* _Exercise goal_
In the records below, begin at the line containing "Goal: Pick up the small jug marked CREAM" and end at the line containing "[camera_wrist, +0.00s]"; quote every line in that span exactly, including both boundary lines, and no others.

──────── Information supplied

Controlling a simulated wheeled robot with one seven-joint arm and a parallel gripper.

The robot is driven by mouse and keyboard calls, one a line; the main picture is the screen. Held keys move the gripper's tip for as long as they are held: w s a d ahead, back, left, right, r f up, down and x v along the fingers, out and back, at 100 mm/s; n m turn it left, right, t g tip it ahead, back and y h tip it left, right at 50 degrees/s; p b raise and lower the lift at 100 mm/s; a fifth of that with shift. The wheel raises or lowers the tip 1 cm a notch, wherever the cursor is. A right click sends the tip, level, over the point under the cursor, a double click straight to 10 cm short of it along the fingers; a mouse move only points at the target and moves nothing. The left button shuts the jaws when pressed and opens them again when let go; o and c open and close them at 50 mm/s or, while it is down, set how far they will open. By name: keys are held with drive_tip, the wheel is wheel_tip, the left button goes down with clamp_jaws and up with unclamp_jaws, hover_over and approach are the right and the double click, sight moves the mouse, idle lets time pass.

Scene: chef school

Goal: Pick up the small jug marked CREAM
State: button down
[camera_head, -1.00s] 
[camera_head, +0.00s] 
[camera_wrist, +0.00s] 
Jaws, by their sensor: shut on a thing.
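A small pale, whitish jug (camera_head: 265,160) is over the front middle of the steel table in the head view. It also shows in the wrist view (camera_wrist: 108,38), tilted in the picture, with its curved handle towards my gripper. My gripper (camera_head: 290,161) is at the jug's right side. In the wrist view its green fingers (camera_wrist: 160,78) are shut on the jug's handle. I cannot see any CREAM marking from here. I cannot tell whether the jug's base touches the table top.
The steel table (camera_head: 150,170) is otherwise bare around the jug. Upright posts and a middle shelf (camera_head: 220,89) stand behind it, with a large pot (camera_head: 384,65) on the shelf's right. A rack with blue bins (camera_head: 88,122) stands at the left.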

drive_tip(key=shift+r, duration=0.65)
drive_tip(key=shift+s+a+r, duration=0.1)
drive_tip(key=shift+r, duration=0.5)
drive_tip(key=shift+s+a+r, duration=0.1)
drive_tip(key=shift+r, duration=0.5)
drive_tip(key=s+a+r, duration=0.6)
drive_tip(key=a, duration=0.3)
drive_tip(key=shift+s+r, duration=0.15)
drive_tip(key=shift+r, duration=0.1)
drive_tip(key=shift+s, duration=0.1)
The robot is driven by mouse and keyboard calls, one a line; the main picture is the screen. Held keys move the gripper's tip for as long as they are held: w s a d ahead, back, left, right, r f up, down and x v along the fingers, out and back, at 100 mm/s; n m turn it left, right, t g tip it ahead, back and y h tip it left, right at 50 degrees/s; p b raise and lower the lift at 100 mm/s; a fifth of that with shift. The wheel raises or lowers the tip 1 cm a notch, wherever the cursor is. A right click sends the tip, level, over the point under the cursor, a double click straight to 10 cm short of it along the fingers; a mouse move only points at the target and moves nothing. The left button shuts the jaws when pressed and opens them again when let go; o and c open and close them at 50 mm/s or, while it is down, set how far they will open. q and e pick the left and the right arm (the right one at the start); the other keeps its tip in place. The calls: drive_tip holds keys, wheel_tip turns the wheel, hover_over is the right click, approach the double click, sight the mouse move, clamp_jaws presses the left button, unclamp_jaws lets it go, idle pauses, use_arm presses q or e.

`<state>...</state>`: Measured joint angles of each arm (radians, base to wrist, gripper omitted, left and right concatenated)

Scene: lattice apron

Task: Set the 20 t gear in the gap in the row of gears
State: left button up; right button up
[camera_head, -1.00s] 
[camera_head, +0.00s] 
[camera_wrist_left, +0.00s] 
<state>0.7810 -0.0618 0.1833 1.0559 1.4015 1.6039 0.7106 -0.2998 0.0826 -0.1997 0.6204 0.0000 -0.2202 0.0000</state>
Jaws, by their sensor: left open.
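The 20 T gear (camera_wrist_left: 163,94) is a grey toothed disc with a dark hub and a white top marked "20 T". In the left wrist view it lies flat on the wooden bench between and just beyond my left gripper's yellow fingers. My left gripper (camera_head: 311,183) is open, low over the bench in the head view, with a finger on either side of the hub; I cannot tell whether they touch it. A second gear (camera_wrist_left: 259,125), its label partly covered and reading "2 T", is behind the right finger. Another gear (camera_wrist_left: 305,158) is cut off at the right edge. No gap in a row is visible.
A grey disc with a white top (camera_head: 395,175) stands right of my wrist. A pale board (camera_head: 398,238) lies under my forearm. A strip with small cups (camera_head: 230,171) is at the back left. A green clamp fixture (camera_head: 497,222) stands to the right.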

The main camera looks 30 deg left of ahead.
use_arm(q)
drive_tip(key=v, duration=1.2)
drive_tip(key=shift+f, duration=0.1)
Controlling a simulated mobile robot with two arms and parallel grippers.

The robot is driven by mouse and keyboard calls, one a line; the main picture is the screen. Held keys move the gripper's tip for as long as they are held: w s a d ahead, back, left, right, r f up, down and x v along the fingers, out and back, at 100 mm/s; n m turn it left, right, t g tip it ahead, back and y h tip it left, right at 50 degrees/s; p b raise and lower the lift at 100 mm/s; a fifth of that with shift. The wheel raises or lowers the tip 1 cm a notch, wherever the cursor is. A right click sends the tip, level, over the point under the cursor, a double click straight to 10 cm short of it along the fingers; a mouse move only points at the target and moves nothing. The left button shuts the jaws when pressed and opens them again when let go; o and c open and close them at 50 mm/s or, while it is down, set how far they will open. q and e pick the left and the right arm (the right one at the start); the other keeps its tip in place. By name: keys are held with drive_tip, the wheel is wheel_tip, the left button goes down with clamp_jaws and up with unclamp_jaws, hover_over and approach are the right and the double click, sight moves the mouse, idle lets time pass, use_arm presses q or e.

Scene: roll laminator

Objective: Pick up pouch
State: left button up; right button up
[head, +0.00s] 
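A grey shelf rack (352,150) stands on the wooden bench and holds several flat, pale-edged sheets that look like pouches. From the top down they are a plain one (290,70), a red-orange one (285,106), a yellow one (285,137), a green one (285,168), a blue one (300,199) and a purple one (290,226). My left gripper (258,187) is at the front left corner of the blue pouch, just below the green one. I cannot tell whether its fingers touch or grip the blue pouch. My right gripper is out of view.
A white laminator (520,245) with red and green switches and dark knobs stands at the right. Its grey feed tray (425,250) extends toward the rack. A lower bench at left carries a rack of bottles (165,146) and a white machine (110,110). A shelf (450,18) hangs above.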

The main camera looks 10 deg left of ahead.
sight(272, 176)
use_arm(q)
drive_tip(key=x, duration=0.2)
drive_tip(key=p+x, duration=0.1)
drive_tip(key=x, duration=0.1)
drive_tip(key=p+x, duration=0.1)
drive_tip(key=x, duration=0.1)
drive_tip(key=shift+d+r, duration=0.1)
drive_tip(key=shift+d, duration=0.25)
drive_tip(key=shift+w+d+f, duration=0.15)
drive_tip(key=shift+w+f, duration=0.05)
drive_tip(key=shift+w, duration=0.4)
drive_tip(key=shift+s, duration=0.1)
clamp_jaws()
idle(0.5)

────────────────

* _Full solution_
Goal: Pick up the small jug marked CREAM
State: button down
[camera_head, -1.00s] 
[camera_head, +0.00s] 
[camera_wrist, +0.00s] 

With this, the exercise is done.